As I looked at the story again this year, in preparation for Holy Week, one of the things that struck me was that, for all the cruelty and hatred in it, there are also acts  of love and kindness too, often from people who are either right on the fringes of Jesus’ world or even complete strangers to him. I’ve explored some of those stories in the display in front of the Lady Chapel, which I have called “the Kindness of Strangers”. There are the stories of people like the person who owned the donkey and gave it gladly to Jesus to ride into Jerusalem – I hope you like the Donkey we made at Messy Church this morning -  or the penitent thief on the cross, who defends Jesus when the other thief crucified with them rails at him. There’s Simon of Cyrene too, who is forced to help Jesus carry his cross, but is evidently changed by the experience and becomes a disciple. We wouldn’t know his name or where he comes from if he hadn’t. Nicodemus and Joseph of Arimathea feature as well, stepping out of the shadows after Jesus’ death for the first time and helping with his burial, a gesture that must have seemed to them too little, too late, until the resurrection changed everything. And then there are the women who watch the crucifixion and the burial, when all Jesus’ male disciples have run away. They witness, and bear witness to his crucifixion, and later to his resurrection too. They may not be able to do anything to prevent it, but it makes a difference to us when others see and take notice of our suffering, and I’m sure it did to Jesus too.

 

What did it feel like to be one of those bit-part players in the story? They probably felt that what they were doing was pointless, but they knew they had to do it. Somehow, this man Jesus had drawn out of them love and courage they didn’t know they were capable of.  And as it turned out, their kindness wasn’t pointless after all. It has been remembered and celebrated in the words of Scripture ever since, to inspire us to love and courage too.

 

When you look at this terrible story, you find golden threads of kindness woven through it. They don’t negate the suffering and hatred, but they are every bit as important as them.
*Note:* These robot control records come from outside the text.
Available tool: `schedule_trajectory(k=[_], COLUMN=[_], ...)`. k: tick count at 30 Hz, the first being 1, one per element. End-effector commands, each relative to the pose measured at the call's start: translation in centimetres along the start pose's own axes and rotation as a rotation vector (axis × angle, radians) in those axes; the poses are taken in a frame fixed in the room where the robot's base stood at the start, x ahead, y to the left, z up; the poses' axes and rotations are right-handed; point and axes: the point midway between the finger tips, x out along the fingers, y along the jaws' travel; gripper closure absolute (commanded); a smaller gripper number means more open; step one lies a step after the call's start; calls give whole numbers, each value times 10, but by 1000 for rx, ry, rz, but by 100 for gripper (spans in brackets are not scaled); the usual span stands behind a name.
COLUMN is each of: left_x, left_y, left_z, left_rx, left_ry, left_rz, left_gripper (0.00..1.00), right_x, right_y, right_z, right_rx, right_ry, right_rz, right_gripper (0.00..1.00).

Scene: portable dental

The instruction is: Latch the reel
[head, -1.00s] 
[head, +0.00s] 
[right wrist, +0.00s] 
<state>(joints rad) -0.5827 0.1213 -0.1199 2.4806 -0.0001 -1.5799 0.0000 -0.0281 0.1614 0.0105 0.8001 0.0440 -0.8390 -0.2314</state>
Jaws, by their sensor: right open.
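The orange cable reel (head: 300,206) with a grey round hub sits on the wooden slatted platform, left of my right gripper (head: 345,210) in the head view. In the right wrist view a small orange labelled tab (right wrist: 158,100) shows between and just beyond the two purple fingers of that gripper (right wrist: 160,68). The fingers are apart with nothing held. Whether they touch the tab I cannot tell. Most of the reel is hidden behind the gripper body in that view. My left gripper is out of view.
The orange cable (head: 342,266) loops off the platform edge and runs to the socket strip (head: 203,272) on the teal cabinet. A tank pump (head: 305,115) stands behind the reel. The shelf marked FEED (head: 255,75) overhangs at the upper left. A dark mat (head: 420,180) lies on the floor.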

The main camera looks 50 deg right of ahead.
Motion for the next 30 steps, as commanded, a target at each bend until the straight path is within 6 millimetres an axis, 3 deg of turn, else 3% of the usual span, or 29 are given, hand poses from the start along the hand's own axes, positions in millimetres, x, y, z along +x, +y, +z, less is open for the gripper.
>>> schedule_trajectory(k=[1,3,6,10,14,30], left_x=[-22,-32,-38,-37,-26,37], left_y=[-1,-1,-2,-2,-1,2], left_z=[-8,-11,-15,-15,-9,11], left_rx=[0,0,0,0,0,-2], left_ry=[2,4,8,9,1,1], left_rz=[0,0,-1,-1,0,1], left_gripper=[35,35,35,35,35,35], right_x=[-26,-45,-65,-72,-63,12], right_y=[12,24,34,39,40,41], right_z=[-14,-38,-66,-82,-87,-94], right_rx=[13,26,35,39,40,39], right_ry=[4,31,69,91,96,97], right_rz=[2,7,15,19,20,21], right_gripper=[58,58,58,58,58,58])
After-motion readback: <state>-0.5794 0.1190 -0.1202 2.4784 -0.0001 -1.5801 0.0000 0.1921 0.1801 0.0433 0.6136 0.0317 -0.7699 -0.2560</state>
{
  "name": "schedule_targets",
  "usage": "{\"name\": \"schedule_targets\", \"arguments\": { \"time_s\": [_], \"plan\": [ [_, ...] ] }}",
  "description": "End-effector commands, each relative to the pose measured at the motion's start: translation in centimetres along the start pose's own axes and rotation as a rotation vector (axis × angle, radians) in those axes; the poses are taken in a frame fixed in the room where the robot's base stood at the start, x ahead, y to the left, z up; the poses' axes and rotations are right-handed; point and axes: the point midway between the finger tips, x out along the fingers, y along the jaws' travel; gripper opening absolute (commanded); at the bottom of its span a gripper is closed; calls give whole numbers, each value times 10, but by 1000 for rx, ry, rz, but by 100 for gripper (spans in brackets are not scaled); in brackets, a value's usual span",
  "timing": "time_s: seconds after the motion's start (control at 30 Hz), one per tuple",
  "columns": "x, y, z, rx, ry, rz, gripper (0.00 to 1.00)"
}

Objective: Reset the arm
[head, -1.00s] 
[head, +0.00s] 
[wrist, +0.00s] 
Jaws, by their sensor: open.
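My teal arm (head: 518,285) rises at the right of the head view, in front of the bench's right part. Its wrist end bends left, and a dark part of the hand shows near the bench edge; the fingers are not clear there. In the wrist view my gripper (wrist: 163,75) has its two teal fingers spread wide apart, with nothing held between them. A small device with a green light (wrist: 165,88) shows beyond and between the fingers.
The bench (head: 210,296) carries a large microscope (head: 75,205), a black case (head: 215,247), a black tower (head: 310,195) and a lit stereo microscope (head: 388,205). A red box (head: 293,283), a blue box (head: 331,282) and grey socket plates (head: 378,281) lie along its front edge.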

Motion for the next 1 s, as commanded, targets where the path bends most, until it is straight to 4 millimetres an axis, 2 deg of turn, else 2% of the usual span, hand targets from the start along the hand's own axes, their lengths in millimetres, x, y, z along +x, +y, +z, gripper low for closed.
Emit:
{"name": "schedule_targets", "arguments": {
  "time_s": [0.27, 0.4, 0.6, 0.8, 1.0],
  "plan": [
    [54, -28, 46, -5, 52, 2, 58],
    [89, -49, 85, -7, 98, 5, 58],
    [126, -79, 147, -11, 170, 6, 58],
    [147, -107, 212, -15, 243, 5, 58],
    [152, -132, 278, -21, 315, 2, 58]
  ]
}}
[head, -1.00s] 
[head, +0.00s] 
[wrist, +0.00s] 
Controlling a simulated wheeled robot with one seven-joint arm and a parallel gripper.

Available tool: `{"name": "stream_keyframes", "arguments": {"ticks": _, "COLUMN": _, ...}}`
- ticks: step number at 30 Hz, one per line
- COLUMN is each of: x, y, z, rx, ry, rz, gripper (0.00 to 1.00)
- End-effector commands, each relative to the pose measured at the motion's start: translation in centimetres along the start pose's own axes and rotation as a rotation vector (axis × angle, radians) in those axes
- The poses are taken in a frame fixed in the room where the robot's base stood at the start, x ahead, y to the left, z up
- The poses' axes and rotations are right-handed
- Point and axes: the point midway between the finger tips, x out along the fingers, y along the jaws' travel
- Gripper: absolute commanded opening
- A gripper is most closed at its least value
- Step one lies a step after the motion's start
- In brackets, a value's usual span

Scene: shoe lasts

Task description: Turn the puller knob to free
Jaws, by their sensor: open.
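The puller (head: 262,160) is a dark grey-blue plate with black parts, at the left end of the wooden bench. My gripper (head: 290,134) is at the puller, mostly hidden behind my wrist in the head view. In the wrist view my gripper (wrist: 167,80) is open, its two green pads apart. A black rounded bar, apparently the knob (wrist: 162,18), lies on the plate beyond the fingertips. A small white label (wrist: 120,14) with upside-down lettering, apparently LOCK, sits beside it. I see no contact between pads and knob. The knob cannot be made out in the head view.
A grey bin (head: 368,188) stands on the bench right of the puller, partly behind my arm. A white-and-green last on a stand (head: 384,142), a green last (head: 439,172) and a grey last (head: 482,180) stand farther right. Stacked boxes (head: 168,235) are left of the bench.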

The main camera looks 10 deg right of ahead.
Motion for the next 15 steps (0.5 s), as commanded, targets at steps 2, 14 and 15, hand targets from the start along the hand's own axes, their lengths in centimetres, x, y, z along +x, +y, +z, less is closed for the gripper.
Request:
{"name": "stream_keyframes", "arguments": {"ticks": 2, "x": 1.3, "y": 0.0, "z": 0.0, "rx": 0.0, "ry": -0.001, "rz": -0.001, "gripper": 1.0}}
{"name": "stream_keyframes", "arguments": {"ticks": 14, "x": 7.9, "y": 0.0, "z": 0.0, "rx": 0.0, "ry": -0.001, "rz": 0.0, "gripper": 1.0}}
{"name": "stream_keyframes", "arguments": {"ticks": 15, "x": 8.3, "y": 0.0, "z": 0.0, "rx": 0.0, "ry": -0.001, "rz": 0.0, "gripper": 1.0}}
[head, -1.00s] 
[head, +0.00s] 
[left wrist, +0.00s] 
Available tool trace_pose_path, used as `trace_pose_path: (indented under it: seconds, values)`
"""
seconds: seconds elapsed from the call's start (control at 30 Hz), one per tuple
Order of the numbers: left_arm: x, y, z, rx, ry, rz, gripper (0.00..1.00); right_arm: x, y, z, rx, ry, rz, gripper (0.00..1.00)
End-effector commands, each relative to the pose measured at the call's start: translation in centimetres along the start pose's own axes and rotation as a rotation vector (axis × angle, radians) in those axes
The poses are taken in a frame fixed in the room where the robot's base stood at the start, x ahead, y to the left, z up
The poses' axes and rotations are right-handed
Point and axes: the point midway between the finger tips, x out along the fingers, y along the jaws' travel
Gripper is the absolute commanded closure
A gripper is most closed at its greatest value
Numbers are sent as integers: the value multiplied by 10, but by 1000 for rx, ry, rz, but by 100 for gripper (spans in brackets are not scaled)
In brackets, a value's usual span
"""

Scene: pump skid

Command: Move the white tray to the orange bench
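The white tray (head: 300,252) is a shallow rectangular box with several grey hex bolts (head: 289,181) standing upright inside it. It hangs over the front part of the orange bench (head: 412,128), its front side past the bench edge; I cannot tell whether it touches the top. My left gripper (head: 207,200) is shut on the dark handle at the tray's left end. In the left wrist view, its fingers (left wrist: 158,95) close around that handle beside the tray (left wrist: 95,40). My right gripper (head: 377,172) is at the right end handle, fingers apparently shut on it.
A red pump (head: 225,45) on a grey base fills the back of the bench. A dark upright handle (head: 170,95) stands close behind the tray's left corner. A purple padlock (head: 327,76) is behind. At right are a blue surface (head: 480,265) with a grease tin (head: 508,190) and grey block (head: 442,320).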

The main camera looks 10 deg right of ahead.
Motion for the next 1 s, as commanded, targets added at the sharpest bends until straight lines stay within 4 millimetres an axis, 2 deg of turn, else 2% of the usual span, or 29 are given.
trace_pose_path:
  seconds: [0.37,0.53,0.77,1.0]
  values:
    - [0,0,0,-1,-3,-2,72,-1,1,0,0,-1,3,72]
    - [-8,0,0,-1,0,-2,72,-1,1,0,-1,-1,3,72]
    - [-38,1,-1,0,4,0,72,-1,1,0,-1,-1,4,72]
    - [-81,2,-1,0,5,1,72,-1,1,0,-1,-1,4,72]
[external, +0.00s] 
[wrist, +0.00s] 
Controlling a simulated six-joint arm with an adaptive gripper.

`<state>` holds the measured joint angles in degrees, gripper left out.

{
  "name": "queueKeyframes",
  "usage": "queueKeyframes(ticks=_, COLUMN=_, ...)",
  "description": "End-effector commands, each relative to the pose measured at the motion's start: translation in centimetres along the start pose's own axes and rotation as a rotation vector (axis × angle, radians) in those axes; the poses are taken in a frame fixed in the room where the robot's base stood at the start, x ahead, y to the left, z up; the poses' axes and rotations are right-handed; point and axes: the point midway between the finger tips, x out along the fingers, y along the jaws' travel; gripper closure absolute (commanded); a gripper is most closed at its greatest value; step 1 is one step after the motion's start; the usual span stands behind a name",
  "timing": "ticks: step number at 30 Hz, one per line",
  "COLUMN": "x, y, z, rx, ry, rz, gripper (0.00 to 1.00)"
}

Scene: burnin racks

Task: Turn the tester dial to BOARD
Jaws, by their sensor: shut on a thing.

They remind us that evil is not the whole of any story, that, if we have eyes to see, there is always hope and love, like those stubborn weeds that force their way up through the toughest concrete.

 

The kindness of strangers is as precious now as it was then.  It counts. It matters. It makes a difference. And we can see it all around us if we have eyes to look, in those who helped their neighbours through the lockdowns, stepping forward in their thousands to offer support, in those who have offered to host Ukrainian refugees or have given generously, in those who have protested about the treatment of refugees from other parts of the world – protest can be an act of kindness too. In every small gesture of love, even if it seems pointless, especially if it seems pointless, we proclaim the power of God, the God who doesn’t let hatred have the last word, ever.

 

Ultimately, all our kindnesses are rooted in the greatest kindness of all, the love of God, for us. God who didn’t  have to come and live and die with us in Christ, but he chose to do so, because we needed him, even if we didn’t know it. It is sometimes hard to see the good in Good Friday, just as it is hard to see the good in the world around us now, but that is what we are called to do, today and everyday, to see it and to be it, for friends and strangers, and even enemies, because that’s what God did for us.